**Goal**
For this exercise, return only the lines from the line containing "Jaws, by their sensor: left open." through the line containing "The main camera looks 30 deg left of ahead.", both ends included, exactly as they are.
* * * *
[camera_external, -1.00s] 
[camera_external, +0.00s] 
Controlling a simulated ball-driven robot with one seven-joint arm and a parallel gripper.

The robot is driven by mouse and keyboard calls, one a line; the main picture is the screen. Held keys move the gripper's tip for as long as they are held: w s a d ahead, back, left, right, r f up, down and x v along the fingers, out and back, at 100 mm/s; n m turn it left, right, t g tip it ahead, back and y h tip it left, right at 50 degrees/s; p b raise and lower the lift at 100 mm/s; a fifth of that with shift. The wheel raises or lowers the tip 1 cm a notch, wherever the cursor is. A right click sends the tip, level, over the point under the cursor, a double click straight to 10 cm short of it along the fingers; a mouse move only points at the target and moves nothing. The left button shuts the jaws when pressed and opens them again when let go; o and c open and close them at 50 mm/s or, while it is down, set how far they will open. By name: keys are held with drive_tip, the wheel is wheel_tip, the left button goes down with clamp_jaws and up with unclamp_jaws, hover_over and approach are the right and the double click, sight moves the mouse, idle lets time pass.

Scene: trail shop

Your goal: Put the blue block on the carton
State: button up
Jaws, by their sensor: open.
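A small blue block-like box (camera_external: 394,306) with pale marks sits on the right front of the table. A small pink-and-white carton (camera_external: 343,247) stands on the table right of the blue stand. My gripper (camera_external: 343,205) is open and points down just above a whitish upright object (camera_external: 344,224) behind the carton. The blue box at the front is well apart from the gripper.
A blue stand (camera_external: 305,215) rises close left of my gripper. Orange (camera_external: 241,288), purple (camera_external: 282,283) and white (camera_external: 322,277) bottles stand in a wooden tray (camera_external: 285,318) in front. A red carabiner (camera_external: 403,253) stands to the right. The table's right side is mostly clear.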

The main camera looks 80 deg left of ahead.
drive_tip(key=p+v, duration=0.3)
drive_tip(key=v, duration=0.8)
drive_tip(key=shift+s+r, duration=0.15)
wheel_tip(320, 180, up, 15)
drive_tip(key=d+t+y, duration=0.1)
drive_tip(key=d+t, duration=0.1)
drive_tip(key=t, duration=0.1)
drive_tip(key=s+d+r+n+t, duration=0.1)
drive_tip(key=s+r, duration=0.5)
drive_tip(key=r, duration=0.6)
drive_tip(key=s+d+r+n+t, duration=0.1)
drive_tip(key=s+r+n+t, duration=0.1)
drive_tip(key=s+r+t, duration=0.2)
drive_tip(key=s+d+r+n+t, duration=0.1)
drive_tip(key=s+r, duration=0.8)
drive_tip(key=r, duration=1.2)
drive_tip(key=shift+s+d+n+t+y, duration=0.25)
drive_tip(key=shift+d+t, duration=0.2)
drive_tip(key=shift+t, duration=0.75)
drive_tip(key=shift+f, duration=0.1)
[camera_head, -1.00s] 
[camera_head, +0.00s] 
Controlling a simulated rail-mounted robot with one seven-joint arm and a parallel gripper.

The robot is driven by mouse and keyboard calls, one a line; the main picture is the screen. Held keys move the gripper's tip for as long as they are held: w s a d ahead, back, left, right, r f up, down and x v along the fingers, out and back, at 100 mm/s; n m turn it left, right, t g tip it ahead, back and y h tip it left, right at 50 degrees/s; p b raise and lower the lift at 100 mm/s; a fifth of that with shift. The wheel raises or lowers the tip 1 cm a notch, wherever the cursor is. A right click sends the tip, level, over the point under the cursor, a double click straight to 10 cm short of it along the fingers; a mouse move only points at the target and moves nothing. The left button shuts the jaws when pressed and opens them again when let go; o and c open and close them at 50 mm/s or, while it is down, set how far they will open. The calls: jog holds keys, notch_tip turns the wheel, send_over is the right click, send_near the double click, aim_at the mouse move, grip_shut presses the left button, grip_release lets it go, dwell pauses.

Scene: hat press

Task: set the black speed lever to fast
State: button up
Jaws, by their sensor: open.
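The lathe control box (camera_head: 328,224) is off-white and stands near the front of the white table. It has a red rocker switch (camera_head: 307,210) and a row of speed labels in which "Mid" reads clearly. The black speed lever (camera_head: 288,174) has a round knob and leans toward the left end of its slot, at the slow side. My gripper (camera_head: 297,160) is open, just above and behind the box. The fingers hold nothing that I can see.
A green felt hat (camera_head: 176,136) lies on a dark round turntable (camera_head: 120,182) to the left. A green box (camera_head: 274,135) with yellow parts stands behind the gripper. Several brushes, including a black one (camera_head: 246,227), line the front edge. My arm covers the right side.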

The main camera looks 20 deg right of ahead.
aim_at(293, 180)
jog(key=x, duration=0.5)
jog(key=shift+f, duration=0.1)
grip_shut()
* * * *
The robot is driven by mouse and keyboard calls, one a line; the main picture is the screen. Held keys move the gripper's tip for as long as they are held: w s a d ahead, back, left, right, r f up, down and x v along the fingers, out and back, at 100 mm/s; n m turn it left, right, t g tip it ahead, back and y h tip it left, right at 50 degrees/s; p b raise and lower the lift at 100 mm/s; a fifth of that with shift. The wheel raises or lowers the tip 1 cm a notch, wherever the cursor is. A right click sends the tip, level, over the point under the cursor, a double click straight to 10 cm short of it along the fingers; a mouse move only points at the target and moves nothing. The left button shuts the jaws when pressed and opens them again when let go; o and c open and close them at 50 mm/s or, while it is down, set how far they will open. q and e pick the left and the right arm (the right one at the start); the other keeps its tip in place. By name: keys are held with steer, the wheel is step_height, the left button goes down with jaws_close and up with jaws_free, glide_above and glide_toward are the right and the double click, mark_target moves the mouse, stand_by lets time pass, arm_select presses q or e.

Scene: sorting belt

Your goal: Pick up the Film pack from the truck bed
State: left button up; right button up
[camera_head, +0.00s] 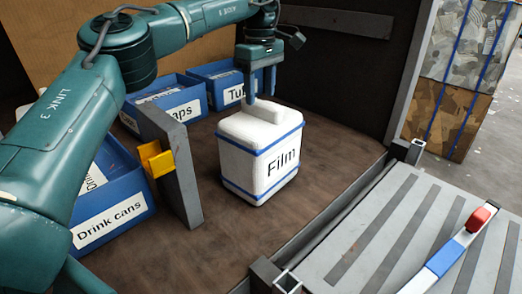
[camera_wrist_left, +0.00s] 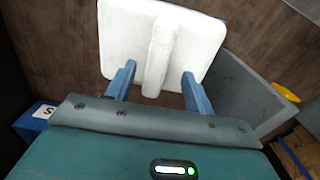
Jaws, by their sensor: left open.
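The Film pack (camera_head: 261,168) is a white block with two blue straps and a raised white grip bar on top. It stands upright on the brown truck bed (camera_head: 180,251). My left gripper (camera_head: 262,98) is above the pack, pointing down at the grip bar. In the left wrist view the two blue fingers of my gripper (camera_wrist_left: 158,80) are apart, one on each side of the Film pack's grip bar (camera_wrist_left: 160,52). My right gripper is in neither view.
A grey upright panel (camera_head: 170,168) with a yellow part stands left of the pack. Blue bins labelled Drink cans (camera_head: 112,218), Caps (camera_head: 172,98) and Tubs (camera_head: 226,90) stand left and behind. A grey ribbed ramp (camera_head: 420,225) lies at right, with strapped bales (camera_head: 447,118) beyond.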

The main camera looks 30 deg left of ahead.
* * * *
**The response**
Jaws, by their sensor: left open.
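The Film pack (camera_head: 261,168) is a white block with two blue straps and a raised white grip bar on top. It stands upright on the brown truck bed (camera_head: 180,251). My left gripper (camera_head: 262,98) is above the pack, pointing down at the grip bar. In the left wrist view the two blue fingers of my gripper (camera_wrist_left: 158,80) are apart, one on each side of the Film pack's grip bar (camera_wrist_left: 160,52). My right gripper is in neither view.
A grey upright panel (camera_head: 170,168) with a yellow part stands left of the pack. Blue bins labelled Drink cans (camera_head: 112,218), Caps (camera_head: 172,98) and Tubs (camera_head: 226,90) stand left and behind. A grey ribbed ramp (camera_head: 420,225) lies at right, with strapped bales (camera_head: 447,118) beyond.

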The main camera looks 30 deg left of ahead.

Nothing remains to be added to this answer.